3)      Fungsi transformasi
Sejarah   merupakan   salah   satu   sumber   yang   sangat   penting   dalam merancang transformasi masyarakat.[2]
Mata      pelajaran      Sejarah      kebudayaan      Islam      di      Madrasah Aliyah memiliki tujuan sebagai berikut:
1)        Memberikan pengetahuan tentang Sejarah Agama Islam dan Kebudayaan Islam pada masa Nabi Muhammad saw. Dan khulafaur Rasyidin kepada peserta didik, agar ia memiliki konsep yang obyektif dan sistematis dalam perspektif histories.
2)        Mengambil hikmah, nilai dan makna yang terdapat dalam sejarah.
3)        Menanamkan penghayatan dan kemauan yang kuat untuk mengamalkan akhlak yang baik dan menjauhi akhlak yang buruk, berdasarkan cermatnya atas fakta sejarah yang ada.
4)        Membekali peserta didik untuk membentuk kepribadiannya berdasarkan tokoh-tokoh teladan sehingga terbentuk kepribadian yang luhur.[3]

Oleh karena itu, dalam setiap usaha untuk memahami hakekat dalam hal-hal terkait dengan pendidikan hendaklah terlebih dahulu di maknai apa yang di maksud dengan pembelajran. Karena tanpa memahami hakekat pembelajaran, maka suatu kegiatan pendidikan akan menemukan kebutuhan pada dimensi praktek.
Pemahaman yang benar terhadap hakekat pembelajaran dengan segala aspek, bentuk, dan manifestasinya mutlak diperlukan. Kekeliruan dalam menafsirkan dan mempersepsikan hakekat belajar dapat mengakibatkan terjadinya kesalahan dan proses pembelajaran yang pada akhirnya sangat mempengaruhi mutu dan hasil pembelajaran.[4]

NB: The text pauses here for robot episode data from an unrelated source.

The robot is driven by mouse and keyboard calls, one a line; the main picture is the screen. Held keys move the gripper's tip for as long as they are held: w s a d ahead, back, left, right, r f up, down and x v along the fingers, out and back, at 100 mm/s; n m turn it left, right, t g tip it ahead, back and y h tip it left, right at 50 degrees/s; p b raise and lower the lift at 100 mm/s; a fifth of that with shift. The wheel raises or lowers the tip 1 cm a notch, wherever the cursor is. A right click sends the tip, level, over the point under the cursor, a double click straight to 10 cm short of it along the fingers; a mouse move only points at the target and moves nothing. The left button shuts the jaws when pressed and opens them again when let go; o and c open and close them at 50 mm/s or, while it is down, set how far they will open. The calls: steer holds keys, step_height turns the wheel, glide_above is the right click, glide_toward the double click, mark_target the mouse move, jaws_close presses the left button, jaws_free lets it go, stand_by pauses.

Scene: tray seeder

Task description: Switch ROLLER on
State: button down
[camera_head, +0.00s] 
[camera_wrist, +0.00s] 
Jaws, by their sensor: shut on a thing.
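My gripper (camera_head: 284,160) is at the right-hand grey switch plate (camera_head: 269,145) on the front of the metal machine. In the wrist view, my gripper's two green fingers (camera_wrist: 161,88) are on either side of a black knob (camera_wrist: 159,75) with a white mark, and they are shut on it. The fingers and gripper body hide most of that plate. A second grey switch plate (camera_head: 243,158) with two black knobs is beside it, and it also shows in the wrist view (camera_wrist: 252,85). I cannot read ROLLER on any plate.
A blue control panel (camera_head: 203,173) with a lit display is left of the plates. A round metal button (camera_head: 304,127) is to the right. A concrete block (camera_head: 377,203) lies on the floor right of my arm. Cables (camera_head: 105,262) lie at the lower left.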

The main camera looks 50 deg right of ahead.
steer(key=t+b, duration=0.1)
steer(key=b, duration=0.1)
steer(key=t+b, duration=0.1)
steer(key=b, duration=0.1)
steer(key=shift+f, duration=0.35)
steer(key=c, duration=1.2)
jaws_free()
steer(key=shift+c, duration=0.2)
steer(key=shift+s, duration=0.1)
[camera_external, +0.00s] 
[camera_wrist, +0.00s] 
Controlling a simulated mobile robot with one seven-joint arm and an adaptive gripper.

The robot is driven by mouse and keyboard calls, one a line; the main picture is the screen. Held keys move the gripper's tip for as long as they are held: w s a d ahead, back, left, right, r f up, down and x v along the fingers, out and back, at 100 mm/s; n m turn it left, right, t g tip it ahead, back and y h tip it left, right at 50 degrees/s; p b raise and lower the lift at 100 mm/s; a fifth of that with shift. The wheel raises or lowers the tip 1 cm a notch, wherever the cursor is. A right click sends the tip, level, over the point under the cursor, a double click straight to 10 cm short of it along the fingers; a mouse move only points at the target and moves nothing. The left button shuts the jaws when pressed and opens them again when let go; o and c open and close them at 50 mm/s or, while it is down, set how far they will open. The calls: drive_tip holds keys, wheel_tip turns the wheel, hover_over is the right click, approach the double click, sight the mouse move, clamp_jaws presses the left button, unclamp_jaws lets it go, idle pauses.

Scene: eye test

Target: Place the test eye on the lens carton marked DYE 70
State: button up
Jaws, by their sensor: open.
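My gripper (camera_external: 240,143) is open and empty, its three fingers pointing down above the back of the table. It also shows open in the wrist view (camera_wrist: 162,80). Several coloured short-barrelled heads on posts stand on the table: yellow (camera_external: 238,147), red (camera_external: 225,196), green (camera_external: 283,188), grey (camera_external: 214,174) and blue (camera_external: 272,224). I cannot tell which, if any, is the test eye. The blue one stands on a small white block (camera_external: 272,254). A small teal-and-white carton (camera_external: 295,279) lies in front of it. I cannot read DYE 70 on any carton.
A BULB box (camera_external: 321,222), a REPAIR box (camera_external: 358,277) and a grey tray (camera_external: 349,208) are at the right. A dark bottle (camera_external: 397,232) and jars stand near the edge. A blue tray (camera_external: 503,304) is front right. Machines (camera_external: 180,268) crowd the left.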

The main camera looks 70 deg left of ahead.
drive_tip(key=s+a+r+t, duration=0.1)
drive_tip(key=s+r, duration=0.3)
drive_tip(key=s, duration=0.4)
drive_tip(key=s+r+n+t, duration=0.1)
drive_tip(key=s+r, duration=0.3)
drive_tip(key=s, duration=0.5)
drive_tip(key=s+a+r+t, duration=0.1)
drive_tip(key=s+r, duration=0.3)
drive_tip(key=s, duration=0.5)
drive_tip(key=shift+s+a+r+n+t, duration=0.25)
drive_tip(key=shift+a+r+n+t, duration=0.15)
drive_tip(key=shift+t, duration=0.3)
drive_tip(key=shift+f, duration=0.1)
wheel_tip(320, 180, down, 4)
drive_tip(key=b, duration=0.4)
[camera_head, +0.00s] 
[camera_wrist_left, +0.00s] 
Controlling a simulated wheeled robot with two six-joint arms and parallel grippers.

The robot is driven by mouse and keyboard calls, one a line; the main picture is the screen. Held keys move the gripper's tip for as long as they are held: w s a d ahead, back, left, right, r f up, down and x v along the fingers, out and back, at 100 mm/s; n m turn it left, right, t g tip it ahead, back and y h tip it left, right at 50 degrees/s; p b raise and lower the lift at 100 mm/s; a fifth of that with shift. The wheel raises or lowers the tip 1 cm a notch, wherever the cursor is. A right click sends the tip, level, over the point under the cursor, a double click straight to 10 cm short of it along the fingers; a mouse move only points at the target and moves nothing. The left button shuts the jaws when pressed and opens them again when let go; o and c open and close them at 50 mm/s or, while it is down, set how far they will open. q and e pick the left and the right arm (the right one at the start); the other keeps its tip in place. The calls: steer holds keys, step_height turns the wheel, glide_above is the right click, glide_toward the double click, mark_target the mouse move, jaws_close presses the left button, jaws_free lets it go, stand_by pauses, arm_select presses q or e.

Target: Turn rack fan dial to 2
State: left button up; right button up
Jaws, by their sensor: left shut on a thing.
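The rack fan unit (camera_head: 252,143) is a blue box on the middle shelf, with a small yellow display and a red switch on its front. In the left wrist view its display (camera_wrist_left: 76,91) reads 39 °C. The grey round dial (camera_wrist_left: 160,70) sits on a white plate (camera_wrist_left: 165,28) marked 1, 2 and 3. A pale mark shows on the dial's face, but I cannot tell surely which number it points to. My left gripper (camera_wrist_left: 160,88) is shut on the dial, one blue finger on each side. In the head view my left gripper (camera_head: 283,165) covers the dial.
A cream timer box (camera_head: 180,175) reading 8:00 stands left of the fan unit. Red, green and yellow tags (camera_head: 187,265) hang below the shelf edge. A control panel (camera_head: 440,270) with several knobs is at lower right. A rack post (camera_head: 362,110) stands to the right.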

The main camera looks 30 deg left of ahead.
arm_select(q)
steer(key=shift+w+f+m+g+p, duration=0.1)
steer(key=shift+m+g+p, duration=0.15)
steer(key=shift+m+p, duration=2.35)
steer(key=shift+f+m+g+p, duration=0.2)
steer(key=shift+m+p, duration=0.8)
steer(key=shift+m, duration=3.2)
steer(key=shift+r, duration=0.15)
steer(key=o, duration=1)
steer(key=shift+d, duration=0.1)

Menurut pengertian ini, pembelajaran adalah merupakan suatu proses, suatu kegiatan dan bukan suatu hasil atau tujuan. Pembelajaran bukan hanya mengingat, akan tetapi lebih luas daripada itu, yakni mengalami. Hasil latihan, melainkan perubahan kelakuan. Pengertian ini sangat berbeda engan pengertian yang lain tetang pembelajaran, yang menyatakan bahwa belajar adalah memperoleh pengetahuan, pembelajaran adalah latihan pembentukan kebiasaan secara otomatis dan seterusnya.[5]
Secara implisit, di dalam pembelajaran, ada kegiatan memilih, menetapkan dan mengembangkan metode untuk mencapai hasil pembelajaran yang diinginkan.[6] Pada konteks ini, pembelajaran lebih menekankan pada cara-cara untuk mencapai tujuan dan berkaitan dengan bagaimana cara mengorganisasikan isi pembelajaran, menyampaikan isi pembelajaran dan mengelola pembelajaran.
Dalam usaha pencapaian tujuan belajar perlu di ciptakan adanya sistem lingkungan (kondisi) belajar yang kondusif. Hal ini akan lebih berkaitan dengan mengajar. Mengajar diartikan sebagai suatu usaha penciptaan sistem lingkungan yang memungkinkan terjadinya proses pembelajaran. Sistem lingkungan belajar ini sendiri di pengaruhi oleh berbagai komponen yang masing-masing akan saling mempengaruhi. Komponen-komponen itu misalnya tujuan pembelajaran yan ingin di capai, materi yang ingin diajarkan, guru dan siswa yang memainkan peranan serta dalam hubungan sosial tertentu, jenis kegiatan yang dilakukan serta sarana belajar mengajar yang tersedia.

2.        Standar Kompetensi dan Kompetensi Dasar SKI
Salah satu isi kurikulum yang diajarkan di Madrasah Aliyah adalah mata pelajaran Sejarah Kebudayaan Islam (SKI). Diantara standar kompetensi (SK) pada mata pelajaran Sejarah Kebudayaan Islam (SKI) adalah mengambil manfaat dari sejarah perkembangan kebudayaan Islam (sejarah Islam) dalam kehidupan sehari-hari. [7]
McAshan, sebagaimana dikutip oleh Sanjaya, memberikan definisi kompetensi sebagai :
“…A knowledge, skills, and abilities or capabilities that a person achieves, which became part of his or her being to the exent her or she can satisfatorily perform particular cognitive, afective and psychomotor behaviors.[8]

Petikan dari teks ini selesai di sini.